There is a pervasive belief in Canada that wireless phone-service prices are a rip-off. To suggest otherwise is heresy.

Countless commentaries provide fodder for this belief, and every few years a politician takes on the purported problem. In the mid-2010s, for example, Industry Minister James Moore supported the entry of Verizon, although the prospective US-based competitor backed away.

Prime Minister Justin Trudeau promised in his 2019 campaign to lower wireless prices. The Big Three telecom firms—Rogers, Bell, and Telus—now have two years to lower mid-tier prices by 25 percent or face regulatory action.

What Sticker Prices Do Not Tell

The Big Three do have dominance over the Canadian wireless market and a 90 percent revenue share. However, the notion that Canada’s prices are an outlier relative to peer nations is not only false; it serves the overbearing regulatory arm of the federal government. Price controls undermine investment, disincentivize innovation, and backfire for consumers.
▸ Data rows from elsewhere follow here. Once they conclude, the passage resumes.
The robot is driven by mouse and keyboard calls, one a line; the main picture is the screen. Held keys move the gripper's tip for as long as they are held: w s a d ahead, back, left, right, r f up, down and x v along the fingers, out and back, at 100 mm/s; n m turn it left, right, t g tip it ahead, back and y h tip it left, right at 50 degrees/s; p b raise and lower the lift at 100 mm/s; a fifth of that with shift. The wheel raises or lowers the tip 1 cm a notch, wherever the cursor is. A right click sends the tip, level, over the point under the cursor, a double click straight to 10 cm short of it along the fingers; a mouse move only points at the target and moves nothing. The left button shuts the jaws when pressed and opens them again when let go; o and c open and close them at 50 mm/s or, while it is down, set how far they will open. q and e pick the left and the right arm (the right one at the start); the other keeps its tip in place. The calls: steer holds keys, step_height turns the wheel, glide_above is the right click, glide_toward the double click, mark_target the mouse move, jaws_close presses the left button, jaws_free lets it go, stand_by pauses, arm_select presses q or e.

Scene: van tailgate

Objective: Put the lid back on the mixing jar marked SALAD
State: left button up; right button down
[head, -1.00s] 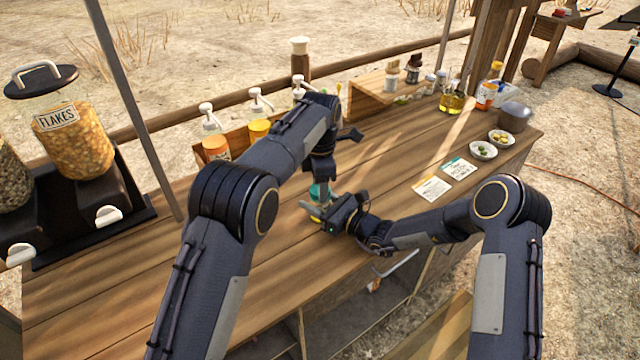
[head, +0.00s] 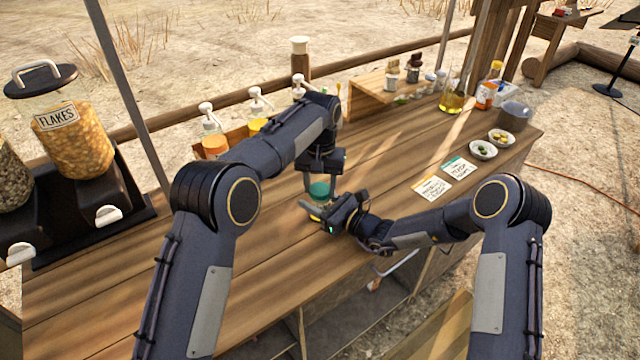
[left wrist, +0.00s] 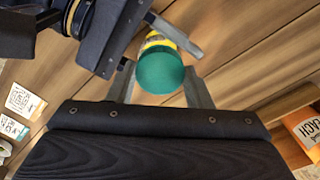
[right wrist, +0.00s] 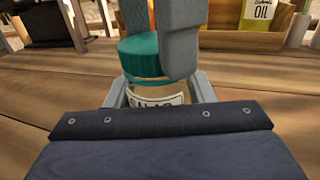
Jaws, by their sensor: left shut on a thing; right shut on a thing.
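The teal lid (head: 319,189) is at the mouth of a small jar (right wrist: 155,98) above the wooden counter. The lid also shows in the left wrist view (left wrist: 160,72) and the right wrist view (right wrist: 140,55). It looks seated on the jar or very close to it; a finger hides part of the rim. My left gripper (head: 321,182) comes from above and is shut on the lid, one finger on each side. My right gripper (head: 322,214) comes from the right and is shut on the jar, which looks upright. The jar's label is partly hidden and I cannot read it fully.
Pump bottles (head: 257,108) stand in a wooden rack behind my left arm. Dispensers, one marked FLAKES (head: 75,140), stand at the left. Cards (head: 432,190), small bowls (head: 483,149) and bottles (head: 487,93) are at the right. The counter's front left is clear.

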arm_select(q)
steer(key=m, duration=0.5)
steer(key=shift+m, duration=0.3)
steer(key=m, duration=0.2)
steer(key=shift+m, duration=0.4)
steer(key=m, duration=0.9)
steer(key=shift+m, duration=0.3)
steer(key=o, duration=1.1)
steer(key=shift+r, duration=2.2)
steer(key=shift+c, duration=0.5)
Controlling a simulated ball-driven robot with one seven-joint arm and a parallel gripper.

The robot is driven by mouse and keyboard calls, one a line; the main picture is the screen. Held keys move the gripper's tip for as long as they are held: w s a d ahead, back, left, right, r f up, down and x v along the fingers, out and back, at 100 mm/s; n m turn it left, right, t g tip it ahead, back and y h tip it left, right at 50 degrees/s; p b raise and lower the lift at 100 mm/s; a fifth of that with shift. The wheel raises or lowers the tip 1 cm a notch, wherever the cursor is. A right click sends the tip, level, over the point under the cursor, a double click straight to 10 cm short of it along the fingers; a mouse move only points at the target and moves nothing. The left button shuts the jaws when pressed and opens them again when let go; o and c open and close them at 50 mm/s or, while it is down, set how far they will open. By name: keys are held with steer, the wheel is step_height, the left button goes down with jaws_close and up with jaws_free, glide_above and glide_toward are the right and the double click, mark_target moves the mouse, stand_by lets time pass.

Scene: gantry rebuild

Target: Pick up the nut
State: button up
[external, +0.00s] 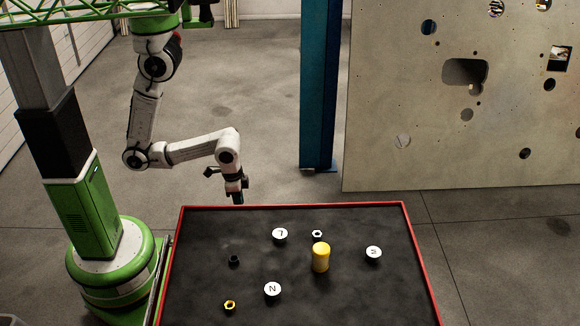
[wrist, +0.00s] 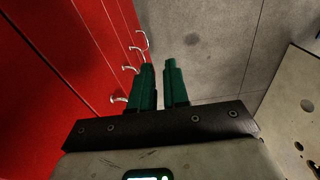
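Small nut-like pieces lie on the black top of the red-edged table (external: 340,300) in the external view. A yellow hex nut (external: 229,305) is near the front left. A pale, ring-like nut (external: 317,235) is near the back middle, behind a yellow cylinder (external: 321,257). A small black piece (external: 234,260) sits at the left; its shape is unclear. My gripper (external: 237,198) hangs at the table's back edge, apart from all of them. In the wrist view its green fingers (wrist: 159,68) have a narrow gap with nothing between them. No nut shows there.
The wrist view shows a red cabinet face with several handles (wrist: 120,99) close at the left. A blue post (external: 318,90) and a holed panel (external: 430,110) stand behind. The table's front right is bare.

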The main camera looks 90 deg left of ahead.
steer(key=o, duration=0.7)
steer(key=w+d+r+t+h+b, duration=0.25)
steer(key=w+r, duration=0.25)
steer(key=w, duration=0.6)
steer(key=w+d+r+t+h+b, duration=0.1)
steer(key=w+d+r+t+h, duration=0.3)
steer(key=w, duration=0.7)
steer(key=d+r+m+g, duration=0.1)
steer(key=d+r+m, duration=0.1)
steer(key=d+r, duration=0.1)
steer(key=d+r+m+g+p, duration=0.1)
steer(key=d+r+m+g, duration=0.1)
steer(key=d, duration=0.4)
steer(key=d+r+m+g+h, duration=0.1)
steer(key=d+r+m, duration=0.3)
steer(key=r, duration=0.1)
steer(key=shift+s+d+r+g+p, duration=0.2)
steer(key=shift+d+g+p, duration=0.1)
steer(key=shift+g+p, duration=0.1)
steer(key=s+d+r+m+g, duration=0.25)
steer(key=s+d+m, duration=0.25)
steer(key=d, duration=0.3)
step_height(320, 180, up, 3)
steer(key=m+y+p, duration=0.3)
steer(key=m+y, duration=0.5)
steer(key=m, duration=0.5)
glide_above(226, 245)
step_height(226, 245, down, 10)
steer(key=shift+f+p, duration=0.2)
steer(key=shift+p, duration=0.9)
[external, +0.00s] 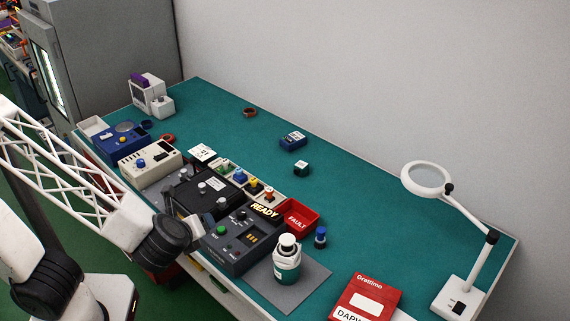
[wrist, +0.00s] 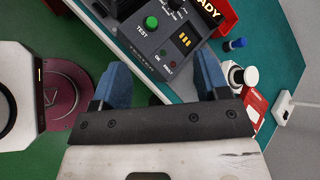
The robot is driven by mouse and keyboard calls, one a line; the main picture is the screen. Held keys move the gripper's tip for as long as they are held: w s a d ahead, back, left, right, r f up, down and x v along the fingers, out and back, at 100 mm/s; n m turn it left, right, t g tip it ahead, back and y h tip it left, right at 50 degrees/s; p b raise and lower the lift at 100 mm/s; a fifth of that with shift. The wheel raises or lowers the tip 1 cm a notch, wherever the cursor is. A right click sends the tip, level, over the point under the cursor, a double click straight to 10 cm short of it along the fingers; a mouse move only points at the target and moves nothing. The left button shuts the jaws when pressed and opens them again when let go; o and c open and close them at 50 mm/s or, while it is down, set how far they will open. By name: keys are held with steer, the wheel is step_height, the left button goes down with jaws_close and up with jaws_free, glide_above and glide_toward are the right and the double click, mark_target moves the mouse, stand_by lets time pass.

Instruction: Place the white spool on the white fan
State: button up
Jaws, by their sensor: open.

The perennial problem with headline-grabbing price comparisons is that they are superficial and overlook relevant considerations such as quality, consumer preferences, geography, and investment for technological advances. It may surprise Canadians to know that from 2008 to 2017, the prices for different wireless phone-service packages, adjusted for inflation, have decreased between 6 and 45 percent. Why then have service bills increased? 

The State of Competition in Canada’s Telecommunications Industry,” authored by Martin Masse of the Montreal Economic Institute, explains that Canadians are simply choosing to purchase more and better services. These are, of course, pricier. For instance, if basic and unlimited phone plans are both getting cheaper over time but more people are buying the unlimited one, then the average bill can still increase. Canada ranks sixth in tablet and smartphone usage, meaning we are among the largest data consumers in the world. 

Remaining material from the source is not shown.